Pour Air France Magazine, j’ai eu la chance de rencontrer il y a quelques mois ce graphiste de haute volée…
Cet homme qui se définit lui même comme un funambule pourrait presque se présenter sur un fil tendu. Tel un « Y ». Car le graphisme est son royaume. C’est une des références majeures formée auprès des plus grands, glissant du Musée d’Orsay a de multiples collaborations : la montre Slim, le foulard « Fragments d’un discours amoureux », l’affiche du concours de saut pour Hermès; nombreuses affiches d’exposition dont la sienne: Typorama (2014. Musée des Arts Décoratifs). Il nous reçoit dans son atelier de la rue La Fayette, à Paris. Habillé sobrement (pull à col marin, pantalon velours gris), chaussures montantes. Mains nues.
Comment procédez vous pour créer une montre, une affiche? En immersion profonde ou en effleurant le réel de façon transversale?
Alors qu’on devrait faire le contraire, je vais du plus complexe vers le plus simple. Je fonctionne à l’épure. Je m’inspire pour cela du travail des sculpteurs comme Brancusi ou encore Giacometti. Lui, procède par élimination. Il n’accumule pas la glaise. C’est une ligne de conduite qui exclut tout superflu et décoratif. Dans la montre Slim de Hermès, il fallait ainsi accompagner le concept de légèreté et de finesse.
Précisément, y a t il des éléments dont vous vous séparez à regret ?
Humm…Ce n’est pas toujours facile de faire des choix.
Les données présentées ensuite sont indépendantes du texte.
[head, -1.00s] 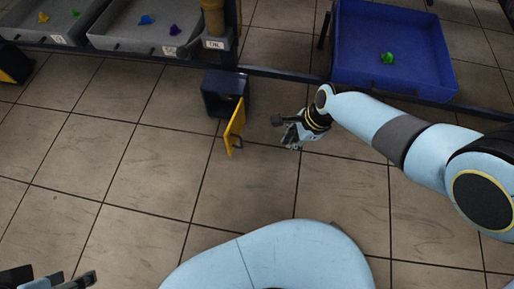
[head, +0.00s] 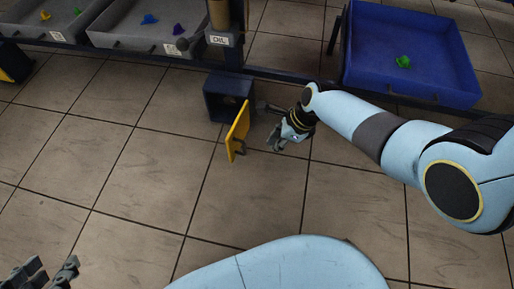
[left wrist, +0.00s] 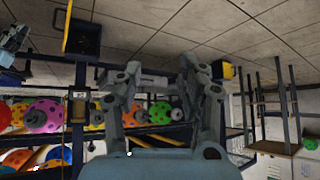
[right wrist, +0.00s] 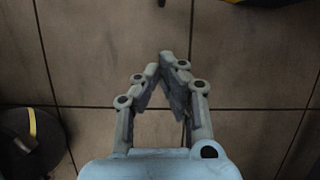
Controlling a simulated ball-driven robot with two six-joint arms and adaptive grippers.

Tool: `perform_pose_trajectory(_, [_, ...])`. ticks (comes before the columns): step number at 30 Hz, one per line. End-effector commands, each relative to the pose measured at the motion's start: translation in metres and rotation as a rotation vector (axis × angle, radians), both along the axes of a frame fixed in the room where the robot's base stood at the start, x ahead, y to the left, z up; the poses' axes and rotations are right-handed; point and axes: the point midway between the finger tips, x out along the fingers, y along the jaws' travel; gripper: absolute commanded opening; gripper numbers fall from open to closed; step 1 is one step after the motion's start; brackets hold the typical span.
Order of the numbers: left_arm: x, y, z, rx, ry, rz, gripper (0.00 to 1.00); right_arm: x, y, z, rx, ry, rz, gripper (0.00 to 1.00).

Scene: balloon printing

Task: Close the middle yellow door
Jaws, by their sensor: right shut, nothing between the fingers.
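The yellow door (head: 237,131) stands swung open on the front of a small dark blue box (head: 229,86) below the shelf frame, with a dark handle (head: 239,149) on its face. The door and box also show at the upper left in the left wrist view (left wrist: 68,29). My right gripper (head: 274,142) is just right of the door, apart from it in the head view; in the right wrist view (right wrist: 166,56) its fingertips meet with nothing between them. My left gripper (head: 52,272) is at the lower left corner, far from the door; its fingers are spread apart in the left wrist view (left wrist: 154,66).
A blue tray (head: 400,84) with a green piece (head: 403,62) is at the upper right. Grey trays (head: 135,40) with small coloured pieces sit at the upper left. Another yellow door (head: 6,74) shows at the far left edge. The tiled floor (head: 150,170) in front is clear.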

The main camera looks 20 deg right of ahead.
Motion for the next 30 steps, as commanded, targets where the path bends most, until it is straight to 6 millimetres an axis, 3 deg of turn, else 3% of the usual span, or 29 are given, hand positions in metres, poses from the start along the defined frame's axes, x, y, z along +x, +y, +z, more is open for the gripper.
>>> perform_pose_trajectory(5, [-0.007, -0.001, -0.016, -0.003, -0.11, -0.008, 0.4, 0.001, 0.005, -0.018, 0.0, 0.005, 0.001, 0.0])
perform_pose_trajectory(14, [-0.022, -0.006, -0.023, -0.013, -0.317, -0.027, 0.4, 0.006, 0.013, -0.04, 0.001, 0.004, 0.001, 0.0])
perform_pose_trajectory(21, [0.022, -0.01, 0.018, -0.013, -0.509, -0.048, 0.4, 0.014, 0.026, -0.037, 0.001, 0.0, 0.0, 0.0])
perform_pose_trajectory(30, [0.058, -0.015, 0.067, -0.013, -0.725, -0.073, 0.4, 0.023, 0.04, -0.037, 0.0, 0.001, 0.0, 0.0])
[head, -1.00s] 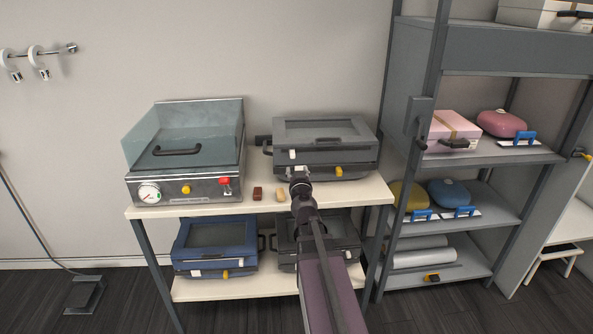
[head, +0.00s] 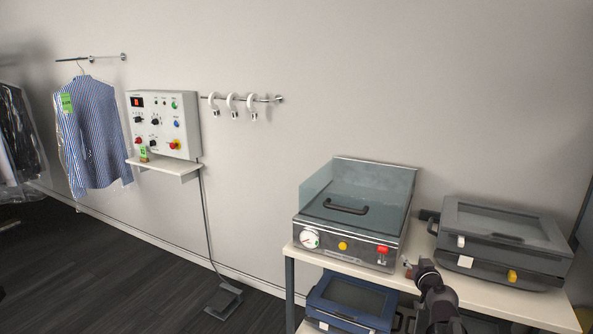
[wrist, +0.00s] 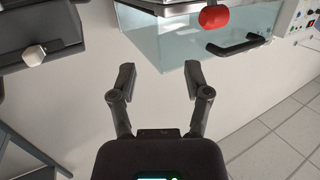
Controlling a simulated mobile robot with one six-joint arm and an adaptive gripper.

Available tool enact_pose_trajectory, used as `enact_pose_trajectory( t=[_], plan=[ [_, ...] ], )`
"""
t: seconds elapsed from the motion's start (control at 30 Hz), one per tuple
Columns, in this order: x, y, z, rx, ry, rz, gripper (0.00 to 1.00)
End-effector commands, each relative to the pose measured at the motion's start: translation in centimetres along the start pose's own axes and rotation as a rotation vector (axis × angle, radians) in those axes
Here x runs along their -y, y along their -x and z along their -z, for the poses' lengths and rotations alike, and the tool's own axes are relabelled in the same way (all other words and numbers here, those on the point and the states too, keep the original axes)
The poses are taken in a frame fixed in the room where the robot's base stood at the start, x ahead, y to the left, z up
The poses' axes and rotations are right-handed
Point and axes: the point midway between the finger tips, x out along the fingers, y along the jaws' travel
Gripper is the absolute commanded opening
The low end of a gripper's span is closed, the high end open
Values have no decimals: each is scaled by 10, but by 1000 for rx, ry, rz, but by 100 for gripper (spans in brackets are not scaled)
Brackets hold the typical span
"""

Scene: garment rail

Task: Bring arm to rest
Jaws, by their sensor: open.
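My gripper (wrist: 158,82) is open and empty in the wrist view, its two fingers apart with only pale background between them. In the head view my arm's end (head: 428,275) is at the lower right, in front of the bench. The fingers do not show clearly there. A glass-sided machine with a black handle (head: 347,207) stands on the bench, left of my arm's end. Its handle (wrist: 238,46) and red knob (wrist: 214,17) also show in the wrist view, beyond the fingers and apart from them.
A grey lidded case (head: 503,240) stands on the bench top (head: 500,300) at right, close to my arm. A blue case (head: 350,300) is on the shelf below. A control box (head: 163,123), wall hooks (head: 233,104) and a striped shirt (head: 93,135) are left. A pedal (head: 224,300) lies on open floor.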

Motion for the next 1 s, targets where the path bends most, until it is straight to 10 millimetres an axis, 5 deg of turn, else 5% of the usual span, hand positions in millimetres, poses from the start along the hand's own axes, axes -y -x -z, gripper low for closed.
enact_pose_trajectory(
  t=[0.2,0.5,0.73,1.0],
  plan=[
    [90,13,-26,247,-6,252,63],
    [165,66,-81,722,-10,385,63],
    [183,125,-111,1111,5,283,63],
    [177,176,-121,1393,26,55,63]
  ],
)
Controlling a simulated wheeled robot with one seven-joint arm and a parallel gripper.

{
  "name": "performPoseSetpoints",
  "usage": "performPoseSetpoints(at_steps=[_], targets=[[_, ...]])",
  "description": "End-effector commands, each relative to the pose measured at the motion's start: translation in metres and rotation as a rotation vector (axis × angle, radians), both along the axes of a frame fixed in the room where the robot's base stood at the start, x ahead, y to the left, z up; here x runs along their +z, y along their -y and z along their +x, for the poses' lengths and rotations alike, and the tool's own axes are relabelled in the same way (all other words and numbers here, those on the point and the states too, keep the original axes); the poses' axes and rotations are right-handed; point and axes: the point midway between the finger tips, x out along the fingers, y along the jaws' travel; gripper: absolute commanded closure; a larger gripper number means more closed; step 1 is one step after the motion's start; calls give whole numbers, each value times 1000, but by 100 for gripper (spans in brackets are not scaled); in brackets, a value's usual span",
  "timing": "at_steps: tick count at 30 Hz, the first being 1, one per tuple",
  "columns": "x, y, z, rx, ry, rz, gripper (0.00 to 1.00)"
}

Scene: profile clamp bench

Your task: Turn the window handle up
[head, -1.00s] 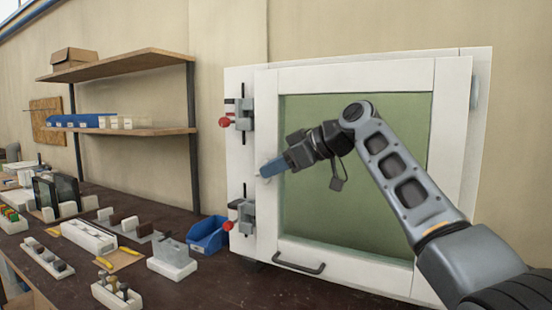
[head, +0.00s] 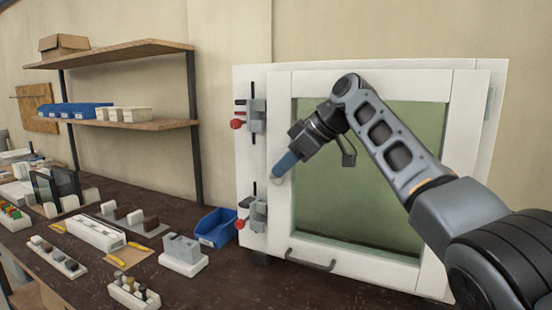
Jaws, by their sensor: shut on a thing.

Je procède par aller/retour avec une obsession: l’unité. Chaque chiffre a sa vie: les 6 et 9 sont jumeaux. Le 2 n’a rien à voir avec le 4, le 7 a sa diagonale. Je pourrais faire un chiffre plus beaux que les autres en rajoutant un trait, mais à cet instant, il se désolidarise des autres et quitte l’harmonie.
Vous qui travaillez l’épure sans cesse, y a t il des espaces de votre vie qui compense cette ascèse par une dimension baroque, touffue?
Non. J’aime le baroque dans l’architecture, dans l’écriture avec notamment Garcia Màrquez, mais je reste fidèle à ma démarche de funambule: pas trop lourd, pas trop léger. Je peux me passer de nombreuses choses. J’ai autant appris à voir qu’à ne pas voir et ne pas me polluer.
A part le chocolat, comment nourrissez vous votre oeil ?
Ah ! j’adore le chocolat. Il m’apporte de la vitalité. C’est un moteur. Je suis d’autre part quelqu’un d’urbain. J’aime le chaos de la ville, ce qui est beau, riche et laid. Je lis beaucoup, je vais dans les musées. La danse m’a beaucoup apporté, dans l’épure, le mouvement, la conjugaison de tous les arts comme avec Cunningham.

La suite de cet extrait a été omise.